At times, that cooperation hits a rough patch. One such occasion happened recently: the officer-involved shooting and car chase in Orem on May 8. Communication on the matter from local police can be described as avoidant, and at certain times was downright nonexistent.

On May 8 at about 8 p.m., the Orem Police Department Facebook page posted: “Officers are on scene of an officer involved shooting which led to a vehicle chase that ended in the area of 1600 North near I-15. Further information will be released when it becomes available.”

That further information was not released until five days later when the police department held a press conference on Wednesday. Over those five days, the Daily Herald’s newsroom made several attempts to get in contact with someone from the Orem Police Department; no reason was given as to why the department was refusing to release information. The department put out a general statement to journalists on Monday confirming the incident but added a request not to call them about the matter, as they would hold a press conference later.

As the woman who drove the vehicle in the incident was arrested and taken to Utah County Jail, the Daily Herald was able to obtain a probable cause statement describing the episode through the Utah County Sheriff’s Office. That statement left out many important details.
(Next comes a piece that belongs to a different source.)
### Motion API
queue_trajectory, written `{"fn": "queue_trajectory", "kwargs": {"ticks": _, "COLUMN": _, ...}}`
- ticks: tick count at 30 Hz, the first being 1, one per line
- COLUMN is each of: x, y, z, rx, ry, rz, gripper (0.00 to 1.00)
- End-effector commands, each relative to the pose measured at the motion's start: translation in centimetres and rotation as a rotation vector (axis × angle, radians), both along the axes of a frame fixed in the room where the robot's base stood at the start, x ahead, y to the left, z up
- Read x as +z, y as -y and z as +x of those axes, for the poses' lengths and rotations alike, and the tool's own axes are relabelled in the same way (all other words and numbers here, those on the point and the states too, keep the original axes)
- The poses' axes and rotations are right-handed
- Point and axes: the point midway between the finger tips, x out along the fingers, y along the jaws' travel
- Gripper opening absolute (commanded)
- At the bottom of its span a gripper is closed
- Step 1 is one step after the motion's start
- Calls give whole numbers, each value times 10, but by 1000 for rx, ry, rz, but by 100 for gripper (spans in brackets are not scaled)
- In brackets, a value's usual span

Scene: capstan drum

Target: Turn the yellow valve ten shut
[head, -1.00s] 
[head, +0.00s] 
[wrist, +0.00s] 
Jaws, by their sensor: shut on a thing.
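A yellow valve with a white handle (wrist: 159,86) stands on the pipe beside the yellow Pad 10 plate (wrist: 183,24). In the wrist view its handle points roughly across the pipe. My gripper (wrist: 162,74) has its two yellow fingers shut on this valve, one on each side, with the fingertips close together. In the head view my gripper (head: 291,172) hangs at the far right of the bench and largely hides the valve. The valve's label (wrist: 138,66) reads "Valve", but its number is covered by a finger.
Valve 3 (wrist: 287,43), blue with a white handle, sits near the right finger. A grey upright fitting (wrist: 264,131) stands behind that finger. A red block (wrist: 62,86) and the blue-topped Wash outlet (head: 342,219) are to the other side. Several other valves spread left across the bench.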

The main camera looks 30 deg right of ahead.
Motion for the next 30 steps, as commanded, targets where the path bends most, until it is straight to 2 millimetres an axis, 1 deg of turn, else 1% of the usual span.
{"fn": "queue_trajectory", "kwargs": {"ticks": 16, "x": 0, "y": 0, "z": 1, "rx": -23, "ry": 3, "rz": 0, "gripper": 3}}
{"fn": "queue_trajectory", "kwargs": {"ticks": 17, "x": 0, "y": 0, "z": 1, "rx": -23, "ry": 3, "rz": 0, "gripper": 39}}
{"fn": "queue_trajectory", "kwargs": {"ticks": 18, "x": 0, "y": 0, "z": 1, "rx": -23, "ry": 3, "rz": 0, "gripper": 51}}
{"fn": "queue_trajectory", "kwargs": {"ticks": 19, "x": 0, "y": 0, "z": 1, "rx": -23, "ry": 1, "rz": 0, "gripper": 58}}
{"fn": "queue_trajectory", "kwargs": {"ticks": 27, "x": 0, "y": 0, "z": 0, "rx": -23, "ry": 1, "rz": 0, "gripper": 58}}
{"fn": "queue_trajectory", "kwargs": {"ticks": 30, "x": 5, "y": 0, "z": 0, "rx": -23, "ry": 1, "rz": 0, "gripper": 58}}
It described the police trying to apprehend the suspect in a car chase, and it also described the suspect deliberately trying to run over an officer standing in the street. But it made no mention of an officer discharging their weapon, nor did it mention the passenger in the suspect’s truck who was hit by police fire, which was confirmed much later.

Consequently, we published a story based on the probable cause statement but were not able to confirm the connection between that incident and the shooting mentioned by the Orem Police Department’s Facebook post (though we could make a good guess).

A situation in which an officer-involved shooting occurs, but news agencies are unable to report on it until five days later, is unusual. Yes, we’re sure the situation is sensitive to the police, and that they wanted to make sure they communicated information about it carefully. But we’ve never seen a police agency refuse to make communication for several days after similar incidents in the past.

The withholding of information by the Orem Police Department produced a lot of unnecessary and avoidable suspicion. To our best judgment, it seems the police handled the actual shooting incident reasonably well given the details we now have. The camera footage of the incident makes it clear the officer who fired his weapon was being charged down by a truck at that moment.

So why all the secrecy? The police department inadvertently gave itself a black eye by not answering to the news media or the public with more immediacy.

We would venture to guess that one reason behind the department’s lack of communication lies in the fact that there is currently no official Orem Police public information officer. Because that duty has not been delegated, the department’s officers often drop the ball when news media reaches out.

Having a PIO at a police agency is highly important not just to communicate with news media but also so that the public has the information they need to judge the safety of their neighborhoods. We hope Orem Police gives that title and accompanying duties to an officer soon.